Energy companies must manage huge uncertainties. These include making provisions for decommissioning costs on major assets such as power stations and oil and gas rigs that may operate for 20, 30 or perhaps even 50 years into the future.
Actual decommissioning costs are subject to a range of different variables, including the cost of equipment and labour, changes in environmental regulations and the future impact of climate change. There is also doubt over assets’ likely end-of-life date, which will change according to technological developments and future wholesale energy prices.
Jimmy Daboo, a KPMG energy audit partner, explains: “There are multiple variations which can produce different outcomes. When you start to provision you are potentially decades before decommissioning actually happens. Accounting people are in the business of making estimates all the time. Usually these are for a shorter term period and with less variables.
“Essentially it is a matter of engineering. Then it is a matter of costing those engineering outcomes. Then you take into account the time value of money. Then you factor in something which takes into account the risk.” In other words, the provisions are basically calculated according to what the cost would be today, add 20% or so as a premium to cover the risk of things going wrong and use a discount rate to reflect the future value of money.
Jamie Drummond, a PwC director for assurance, warns: “A significant uncertainty is the scope of the work itself, particularly with old oil and gas platforms. For many companies, getting precise and complete information about the original construction is a challenge. Many installations date back to the 70s and 80s, since when they may have been subject to M&A activities, personnel changes, and ongoing redevelopment, so the inventory of what needs to be taken out on abandonment is not always clear.
“The relevant legal and regulatory frameworks can change over time too, often in response to environmental concerns, affecting what may or may not be left on the sea bed at the end of the field’s production life. Some E&P companies communicate their own standards, which may be in excess of the legal obligations and the basis for their provisions should be consistent with their own requirements.
“Under the accounting standards, the provisions have to take account of risk, for example, weather risk, unexpected complications, the discovery of environmental issues while the work is underway. There is a lot of investment currently going into decommissioning R&D, but the accounting standards don’t allow the calculation to assume improved technology in the future. You can only provision for proven technology.
“However, it may be possible to assume efficiencies, for example, where there are cost benefits from planning to decommission a wider area of connected facilities at the same time, as opposed to costing the work at an individual asset level in isolation.”
Another complication is working out the likely date when production will cease. This will vary according to any improvements in extraction technologies and also the wholesale energy prices as the end-of-life nears.

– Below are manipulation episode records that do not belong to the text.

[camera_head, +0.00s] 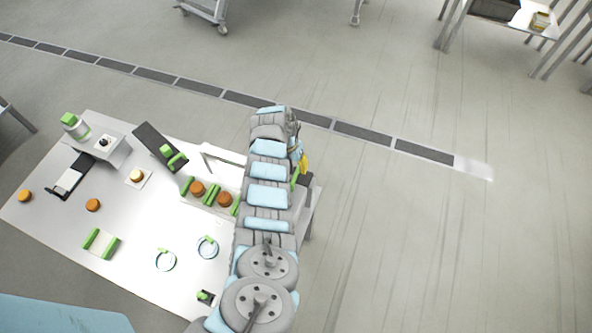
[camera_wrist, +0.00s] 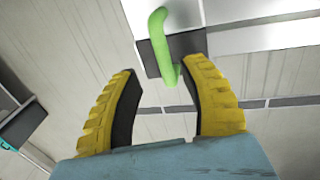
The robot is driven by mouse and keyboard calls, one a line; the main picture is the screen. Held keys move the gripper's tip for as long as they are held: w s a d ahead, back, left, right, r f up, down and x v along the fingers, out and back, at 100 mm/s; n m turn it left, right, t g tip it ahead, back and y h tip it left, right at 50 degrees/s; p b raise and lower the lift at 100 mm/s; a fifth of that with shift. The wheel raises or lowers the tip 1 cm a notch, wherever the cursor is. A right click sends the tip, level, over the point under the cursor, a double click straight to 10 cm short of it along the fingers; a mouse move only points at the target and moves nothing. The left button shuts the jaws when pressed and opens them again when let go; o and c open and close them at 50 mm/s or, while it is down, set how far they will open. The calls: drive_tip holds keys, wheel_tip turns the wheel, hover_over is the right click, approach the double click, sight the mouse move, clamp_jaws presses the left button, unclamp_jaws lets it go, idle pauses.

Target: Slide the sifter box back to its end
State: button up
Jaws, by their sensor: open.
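A dark grey box (camera_wrist: 186,44) with a green bar handle (camera_wrist: 161,45) shows at the top of the wrist view; I take it to be the sifter box. In the head view, dark grey (camera_head: 306,180) and a bit of green handle (camera_head: 294,178) show at the table's right end, mostly hidden by my arm. My gripper (camera_wrist: 163,68) is open, its two yellow fingers on either side of the handle's lower end. I see no clear contact. In the head view only a yellow finger of my gripper (camera_head: 303,163) shows beside the arm.
The white table (camera_head: 130,265) holds a tilted dark panel (camera_head: 152,140), a white machine (camera_head: 112,150), orange-brown rounds (camera_head: 93,205), a green-ended holder (camera_head: 101,243) and two blue-rimmed rings (camera_head: 165,260). My arm covers its right side. The floor right of the table is clear.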

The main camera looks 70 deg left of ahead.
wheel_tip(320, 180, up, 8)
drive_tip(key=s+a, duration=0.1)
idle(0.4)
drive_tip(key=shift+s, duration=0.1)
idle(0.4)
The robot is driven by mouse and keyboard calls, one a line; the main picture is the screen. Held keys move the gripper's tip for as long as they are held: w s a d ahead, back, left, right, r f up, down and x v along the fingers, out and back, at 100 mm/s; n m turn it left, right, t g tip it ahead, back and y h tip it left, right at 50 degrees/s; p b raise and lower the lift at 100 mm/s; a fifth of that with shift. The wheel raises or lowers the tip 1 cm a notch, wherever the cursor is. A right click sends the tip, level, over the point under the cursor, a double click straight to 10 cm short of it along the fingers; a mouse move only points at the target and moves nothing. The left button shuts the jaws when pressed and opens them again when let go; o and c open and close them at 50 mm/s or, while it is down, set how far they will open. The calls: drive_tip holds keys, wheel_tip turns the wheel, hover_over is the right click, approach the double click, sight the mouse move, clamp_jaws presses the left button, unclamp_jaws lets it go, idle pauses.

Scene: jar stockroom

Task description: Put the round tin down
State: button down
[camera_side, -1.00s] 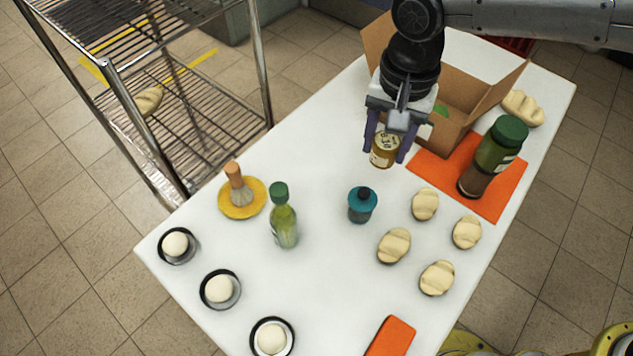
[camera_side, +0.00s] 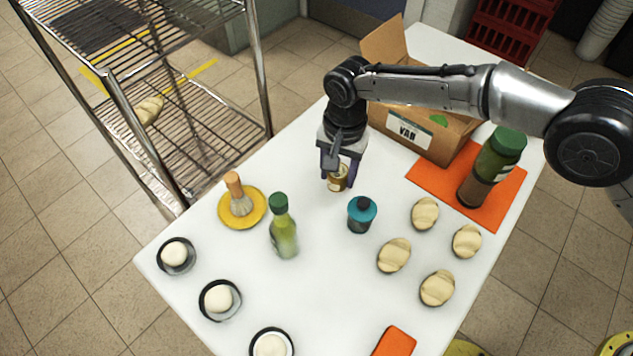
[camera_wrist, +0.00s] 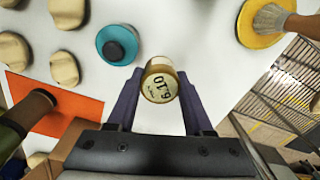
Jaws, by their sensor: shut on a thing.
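The round tin (camera_side: 338,179) is small and gold-brown with a pale label. In the wrist view the tin (camera_wrist: 160,82) shows a cream face marked "6.10" and sits between the two purple fingers. My gripper (camera_side: 339,178) is shut on it, over the white table (camera_side: 310,290). The tin is at or just above the table top; I cannot tell whether it touches. A teal jar (camera_side: 361,214) stands just to the right and nearer the camera, apart from the tin.
A green bottle (camera_side: 283,232) and a yellow plate (camera_side: 233,216) with a brush stand left of the tin. A cardboard box (camera_side: 408,130) is behind right. A big jar (camera_side: 485,178) stands on an orange mat (camera_side: 437,178). Several bread rolls (camera_side: 394,255) lie at the right.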

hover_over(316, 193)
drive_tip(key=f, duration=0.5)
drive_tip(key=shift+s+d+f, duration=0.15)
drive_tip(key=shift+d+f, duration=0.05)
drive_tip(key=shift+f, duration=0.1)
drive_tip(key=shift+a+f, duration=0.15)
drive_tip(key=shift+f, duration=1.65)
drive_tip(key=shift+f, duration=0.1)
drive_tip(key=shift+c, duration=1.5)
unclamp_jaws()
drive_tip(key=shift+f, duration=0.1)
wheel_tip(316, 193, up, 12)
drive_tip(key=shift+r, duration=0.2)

This affects what is called the CoP or Cessation of Production date. “That has to be re-assessed every year,” says Drummond.

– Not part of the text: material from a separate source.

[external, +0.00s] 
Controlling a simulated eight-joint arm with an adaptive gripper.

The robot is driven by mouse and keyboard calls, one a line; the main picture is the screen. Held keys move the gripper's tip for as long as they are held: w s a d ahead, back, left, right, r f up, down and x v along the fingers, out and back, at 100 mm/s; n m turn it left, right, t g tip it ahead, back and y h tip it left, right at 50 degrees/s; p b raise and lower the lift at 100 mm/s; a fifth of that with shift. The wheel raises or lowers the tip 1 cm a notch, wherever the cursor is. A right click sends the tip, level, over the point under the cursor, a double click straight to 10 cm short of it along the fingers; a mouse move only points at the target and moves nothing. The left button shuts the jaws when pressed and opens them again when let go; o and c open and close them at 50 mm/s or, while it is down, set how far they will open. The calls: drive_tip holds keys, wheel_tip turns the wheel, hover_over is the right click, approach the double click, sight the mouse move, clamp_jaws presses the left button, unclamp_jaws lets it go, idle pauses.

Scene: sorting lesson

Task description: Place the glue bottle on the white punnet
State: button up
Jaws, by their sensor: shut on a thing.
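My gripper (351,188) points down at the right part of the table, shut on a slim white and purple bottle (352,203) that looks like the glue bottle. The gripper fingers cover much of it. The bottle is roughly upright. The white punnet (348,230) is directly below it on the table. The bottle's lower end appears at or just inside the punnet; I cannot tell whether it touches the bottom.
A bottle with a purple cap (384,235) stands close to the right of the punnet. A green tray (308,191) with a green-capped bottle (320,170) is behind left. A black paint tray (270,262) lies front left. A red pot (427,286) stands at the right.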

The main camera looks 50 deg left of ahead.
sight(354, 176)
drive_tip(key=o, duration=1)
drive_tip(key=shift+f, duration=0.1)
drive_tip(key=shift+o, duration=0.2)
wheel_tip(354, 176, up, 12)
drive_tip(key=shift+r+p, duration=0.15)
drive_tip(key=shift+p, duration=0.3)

Kevin Weston is an EY assurance partner and an energy market lead for the firm. He reports that his clients have teams constantly working on updating costs and improving efficiencies. With some rigs and platforms built in the 1970s now being decommissioned, provisions can increasingly be based on experience. “This gives them a datapoint,” he explains.
Experience of decommissioning generates what Weston terms “economies of efficiency and learning”, with many rigs and wells being similar in terms of design and location. “A lot of companies are looking at technology – for example, drones that look around the rig to do the surveys, and using analytic and robotic processes,” he adds.
Operators in Europe’s North Sea have been dealing with an additional challenge over the last year. “Costs have been in pound sterling, but they report in US dollars,” says Weston. For those companies, the fall in the value of the pound affects dollar-based provisioning estimates.
Risk is one of the big concerns, with the possibility of many things going wrong during decommissioning. In some instances energy majors have offloaded near end-of-life assets to smaller energy companies that specialise in operating assets at lower volumes over a longer period. Those end-of-life operators will then take responsibility for decommissioning. In other instances, an energy company will pay a specialist decommissioning company to take over the liability.
Decommissioning liabilities feature as serious considerations during M&A negotiations. In some cases this has involved the seller underwriting decommissioning costs, or retaining decommissioning liabilities. Oil and gas extraction facilities are often owned by joint ventures, with all partners jointly responsible for decommissioning liabilities. Each partner must then continually monitor other partners’ financial capacity to meet their decommissioning liabilities.
Corporations also have to do tax planning for the decommissioning. Mairi Massey, a PwC tax director, explains: “You don’t get any tax relief from the provisions, only when paying the actual costs incurred.” Until then, an element of the expected costs can be accounted for as a deferred tax asset. But the value of the potential tax relief is based on tax rates applicable during the life of the asset – a complex calculation given that these rates may have changed several times.
Decommissioning arrangements vary according to location. In some African and Asian countries, operators pay government an annual charge to meet future decommissioning liabilities – with the government taking over responsibility. The end result is similar, whether states provide tax relief to assist with costs, or take direct responsible for the decommissioning. KPMG’s Daboo comments: “One way or another, the government underwrites the process.”